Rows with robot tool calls
----
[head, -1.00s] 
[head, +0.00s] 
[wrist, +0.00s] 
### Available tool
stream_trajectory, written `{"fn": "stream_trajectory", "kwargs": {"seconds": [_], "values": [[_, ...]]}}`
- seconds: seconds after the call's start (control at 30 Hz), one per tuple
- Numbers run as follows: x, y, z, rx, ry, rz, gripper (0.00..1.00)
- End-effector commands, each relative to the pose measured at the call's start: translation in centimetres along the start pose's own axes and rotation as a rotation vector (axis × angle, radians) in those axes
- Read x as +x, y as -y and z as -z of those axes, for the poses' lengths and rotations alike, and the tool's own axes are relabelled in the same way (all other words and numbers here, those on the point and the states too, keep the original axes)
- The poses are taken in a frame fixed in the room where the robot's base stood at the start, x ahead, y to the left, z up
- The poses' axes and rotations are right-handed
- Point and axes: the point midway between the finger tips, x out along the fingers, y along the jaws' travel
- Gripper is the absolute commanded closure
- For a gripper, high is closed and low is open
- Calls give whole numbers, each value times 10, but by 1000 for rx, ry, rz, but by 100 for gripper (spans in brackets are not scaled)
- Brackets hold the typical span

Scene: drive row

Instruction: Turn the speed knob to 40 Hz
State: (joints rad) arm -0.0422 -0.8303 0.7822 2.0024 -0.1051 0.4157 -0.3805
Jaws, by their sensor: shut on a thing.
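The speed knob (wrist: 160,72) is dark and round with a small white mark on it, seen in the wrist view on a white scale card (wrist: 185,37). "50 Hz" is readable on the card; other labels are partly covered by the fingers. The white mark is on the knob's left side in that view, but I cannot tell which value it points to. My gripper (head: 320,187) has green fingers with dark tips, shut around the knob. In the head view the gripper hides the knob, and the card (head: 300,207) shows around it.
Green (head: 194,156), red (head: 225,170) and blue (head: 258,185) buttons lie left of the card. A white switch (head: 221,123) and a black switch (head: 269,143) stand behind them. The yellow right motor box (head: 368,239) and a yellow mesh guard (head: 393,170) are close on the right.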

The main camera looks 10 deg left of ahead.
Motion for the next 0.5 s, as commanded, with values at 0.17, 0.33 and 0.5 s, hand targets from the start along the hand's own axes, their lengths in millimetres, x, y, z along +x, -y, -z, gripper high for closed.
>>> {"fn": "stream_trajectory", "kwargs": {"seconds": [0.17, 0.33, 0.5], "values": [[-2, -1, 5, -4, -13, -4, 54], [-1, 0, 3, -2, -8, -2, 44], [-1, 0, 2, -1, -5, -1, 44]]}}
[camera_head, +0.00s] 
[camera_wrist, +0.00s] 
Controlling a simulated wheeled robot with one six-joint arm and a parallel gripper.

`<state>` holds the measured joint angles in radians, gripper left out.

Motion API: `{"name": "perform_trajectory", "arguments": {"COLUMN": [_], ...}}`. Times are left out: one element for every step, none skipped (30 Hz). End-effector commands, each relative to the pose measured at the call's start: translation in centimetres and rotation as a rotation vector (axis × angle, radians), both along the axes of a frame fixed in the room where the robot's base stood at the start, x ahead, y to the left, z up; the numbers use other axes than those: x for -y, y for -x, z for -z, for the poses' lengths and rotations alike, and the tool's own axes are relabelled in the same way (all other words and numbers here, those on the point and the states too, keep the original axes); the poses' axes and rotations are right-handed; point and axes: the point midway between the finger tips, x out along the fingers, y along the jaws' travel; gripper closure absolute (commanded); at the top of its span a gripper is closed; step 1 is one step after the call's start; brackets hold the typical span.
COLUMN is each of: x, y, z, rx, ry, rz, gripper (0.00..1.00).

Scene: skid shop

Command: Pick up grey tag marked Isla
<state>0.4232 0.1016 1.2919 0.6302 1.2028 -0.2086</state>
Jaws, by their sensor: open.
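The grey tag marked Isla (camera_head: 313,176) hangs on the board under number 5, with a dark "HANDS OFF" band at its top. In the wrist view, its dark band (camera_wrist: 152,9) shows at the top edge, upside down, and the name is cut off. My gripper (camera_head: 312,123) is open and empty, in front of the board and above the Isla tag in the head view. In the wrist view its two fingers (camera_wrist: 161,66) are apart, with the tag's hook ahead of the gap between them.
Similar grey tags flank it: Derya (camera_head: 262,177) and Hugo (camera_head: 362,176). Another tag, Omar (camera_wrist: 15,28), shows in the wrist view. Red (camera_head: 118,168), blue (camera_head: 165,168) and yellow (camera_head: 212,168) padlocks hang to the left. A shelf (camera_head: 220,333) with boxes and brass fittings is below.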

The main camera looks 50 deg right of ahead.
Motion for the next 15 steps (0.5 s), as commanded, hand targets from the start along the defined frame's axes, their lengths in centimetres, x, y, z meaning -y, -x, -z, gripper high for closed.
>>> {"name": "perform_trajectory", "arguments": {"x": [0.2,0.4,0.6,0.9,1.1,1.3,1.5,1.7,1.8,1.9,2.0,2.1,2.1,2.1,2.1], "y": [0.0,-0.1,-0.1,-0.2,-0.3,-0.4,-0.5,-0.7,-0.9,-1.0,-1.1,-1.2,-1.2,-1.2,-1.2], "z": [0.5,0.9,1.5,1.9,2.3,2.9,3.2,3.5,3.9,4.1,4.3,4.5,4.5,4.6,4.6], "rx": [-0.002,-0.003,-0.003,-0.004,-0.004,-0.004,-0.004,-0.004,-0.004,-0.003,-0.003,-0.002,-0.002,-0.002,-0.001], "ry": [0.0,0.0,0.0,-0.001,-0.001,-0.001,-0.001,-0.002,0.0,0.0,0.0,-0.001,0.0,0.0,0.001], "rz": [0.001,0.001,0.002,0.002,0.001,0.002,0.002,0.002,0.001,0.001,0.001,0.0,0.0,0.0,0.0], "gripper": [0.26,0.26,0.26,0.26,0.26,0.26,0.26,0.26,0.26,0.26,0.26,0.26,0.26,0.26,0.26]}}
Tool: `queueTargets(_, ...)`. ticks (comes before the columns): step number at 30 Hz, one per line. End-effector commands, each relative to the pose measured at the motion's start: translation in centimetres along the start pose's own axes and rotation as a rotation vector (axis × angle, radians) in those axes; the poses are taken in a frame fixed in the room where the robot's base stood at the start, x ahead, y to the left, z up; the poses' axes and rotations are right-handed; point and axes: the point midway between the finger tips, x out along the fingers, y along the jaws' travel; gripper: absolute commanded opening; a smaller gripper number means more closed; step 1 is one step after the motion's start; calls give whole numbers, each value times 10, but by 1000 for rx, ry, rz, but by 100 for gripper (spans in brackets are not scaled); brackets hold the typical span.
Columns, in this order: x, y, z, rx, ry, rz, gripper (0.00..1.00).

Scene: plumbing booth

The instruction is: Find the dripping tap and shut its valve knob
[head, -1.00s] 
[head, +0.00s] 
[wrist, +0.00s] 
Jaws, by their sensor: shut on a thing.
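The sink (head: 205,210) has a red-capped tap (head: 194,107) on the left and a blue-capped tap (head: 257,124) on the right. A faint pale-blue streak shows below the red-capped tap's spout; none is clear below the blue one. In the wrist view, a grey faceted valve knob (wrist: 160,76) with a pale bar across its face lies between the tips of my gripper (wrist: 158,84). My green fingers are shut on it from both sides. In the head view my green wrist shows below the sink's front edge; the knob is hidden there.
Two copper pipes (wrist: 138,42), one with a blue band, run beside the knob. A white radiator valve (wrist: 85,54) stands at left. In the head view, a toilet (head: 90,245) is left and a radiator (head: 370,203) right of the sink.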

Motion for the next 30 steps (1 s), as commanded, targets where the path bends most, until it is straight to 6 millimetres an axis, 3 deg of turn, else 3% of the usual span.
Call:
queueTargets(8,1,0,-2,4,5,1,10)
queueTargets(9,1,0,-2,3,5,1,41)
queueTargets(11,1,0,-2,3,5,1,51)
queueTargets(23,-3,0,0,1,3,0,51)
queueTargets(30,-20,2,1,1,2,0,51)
----
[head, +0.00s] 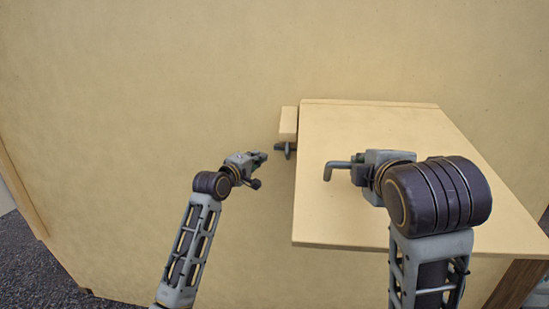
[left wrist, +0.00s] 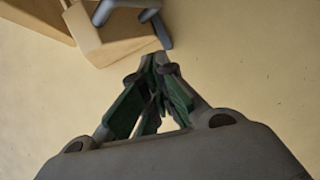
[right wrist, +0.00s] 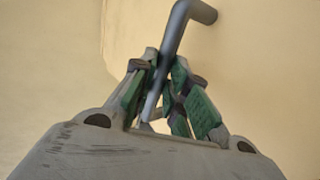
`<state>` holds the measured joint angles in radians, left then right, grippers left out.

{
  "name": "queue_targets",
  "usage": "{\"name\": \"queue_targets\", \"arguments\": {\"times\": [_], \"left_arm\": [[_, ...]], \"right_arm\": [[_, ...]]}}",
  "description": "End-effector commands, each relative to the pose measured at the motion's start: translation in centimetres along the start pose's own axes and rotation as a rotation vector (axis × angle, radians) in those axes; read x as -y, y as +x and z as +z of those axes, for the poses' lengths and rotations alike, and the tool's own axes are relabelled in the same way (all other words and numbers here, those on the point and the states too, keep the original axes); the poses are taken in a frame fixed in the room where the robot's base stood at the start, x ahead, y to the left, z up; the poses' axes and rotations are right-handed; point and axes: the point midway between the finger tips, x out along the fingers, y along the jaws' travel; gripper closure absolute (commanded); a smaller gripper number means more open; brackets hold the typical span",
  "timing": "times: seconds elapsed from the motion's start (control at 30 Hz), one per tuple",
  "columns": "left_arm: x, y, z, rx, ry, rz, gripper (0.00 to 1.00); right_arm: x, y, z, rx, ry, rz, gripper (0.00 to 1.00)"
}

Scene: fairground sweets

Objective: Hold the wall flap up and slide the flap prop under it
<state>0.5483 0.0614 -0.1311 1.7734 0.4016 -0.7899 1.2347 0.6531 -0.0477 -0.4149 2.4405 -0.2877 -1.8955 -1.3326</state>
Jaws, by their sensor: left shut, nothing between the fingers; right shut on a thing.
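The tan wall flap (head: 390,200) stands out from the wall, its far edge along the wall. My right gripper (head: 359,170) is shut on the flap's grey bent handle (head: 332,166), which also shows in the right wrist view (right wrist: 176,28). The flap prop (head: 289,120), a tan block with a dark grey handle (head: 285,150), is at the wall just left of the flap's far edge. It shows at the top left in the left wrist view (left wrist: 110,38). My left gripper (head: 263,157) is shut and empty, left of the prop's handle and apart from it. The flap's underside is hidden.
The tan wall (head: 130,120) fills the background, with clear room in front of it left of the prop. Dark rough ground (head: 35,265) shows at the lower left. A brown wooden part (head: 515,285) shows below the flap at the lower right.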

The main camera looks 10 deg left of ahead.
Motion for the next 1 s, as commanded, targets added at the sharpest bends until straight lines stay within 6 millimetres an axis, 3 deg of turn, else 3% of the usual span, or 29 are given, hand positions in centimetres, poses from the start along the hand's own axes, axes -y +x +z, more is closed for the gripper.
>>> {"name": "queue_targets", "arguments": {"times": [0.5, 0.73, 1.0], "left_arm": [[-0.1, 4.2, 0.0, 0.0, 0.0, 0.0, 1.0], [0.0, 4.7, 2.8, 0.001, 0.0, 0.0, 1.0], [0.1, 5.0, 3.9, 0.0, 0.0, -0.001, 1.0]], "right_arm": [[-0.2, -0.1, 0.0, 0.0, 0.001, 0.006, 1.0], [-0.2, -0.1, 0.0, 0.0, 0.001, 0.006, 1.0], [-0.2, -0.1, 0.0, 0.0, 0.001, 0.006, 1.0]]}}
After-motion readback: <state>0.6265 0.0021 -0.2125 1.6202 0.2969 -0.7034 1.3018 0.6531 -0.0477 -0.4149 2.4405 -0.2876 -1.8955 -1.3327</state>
----
Task brief >> Looking at the data above, return every line from the one with "gripper left out." down to the one with "<state>0.4232 0.1016 1.2919", exactly and inclusively.

Reply >>
`<state>` holds the measured joint angles in radians, gripper left out.

Motion API: `{"name": "perform_trajectory", "arguments": {"COLUMN": [_], ...}}`. Times are left out: one element for every step, none skipped (30 Hz). End-effector commands, each relative to the pose measured at the call's start: translation in centimetres and rotation as a rotation vector (axis × angle, radians), both along the axes of a frame fixed in the room where the robot's base stood at the start, x ahead, y to the left, z up; the numbers use other axes than those: x for -y, y for -x, z for -z, for the poses' lengths and rotations alike, and the tool's own axes are relabelled in the same way (all other words and numbers here, those on the point and the states too, keep the original axes); the poses' axes and rotations are right-handed; point and axes: the point midway between the finger tips, x out along the fingers, y along the jaws' travel; gripper closure absolute (commanded); at the top of its span a gripper is closed; step 1 is one step after the call's start; brackets hold the typical span.
COLUMN is each of: x, y, z, rx, ry, rz, gripper (0.00..1.00).

Scene: skid shop

Command: Pick up grey tag marked Isla
<state>0.4232 0.1016 1.2919 0.6302 1.2028 -0.2086</state>

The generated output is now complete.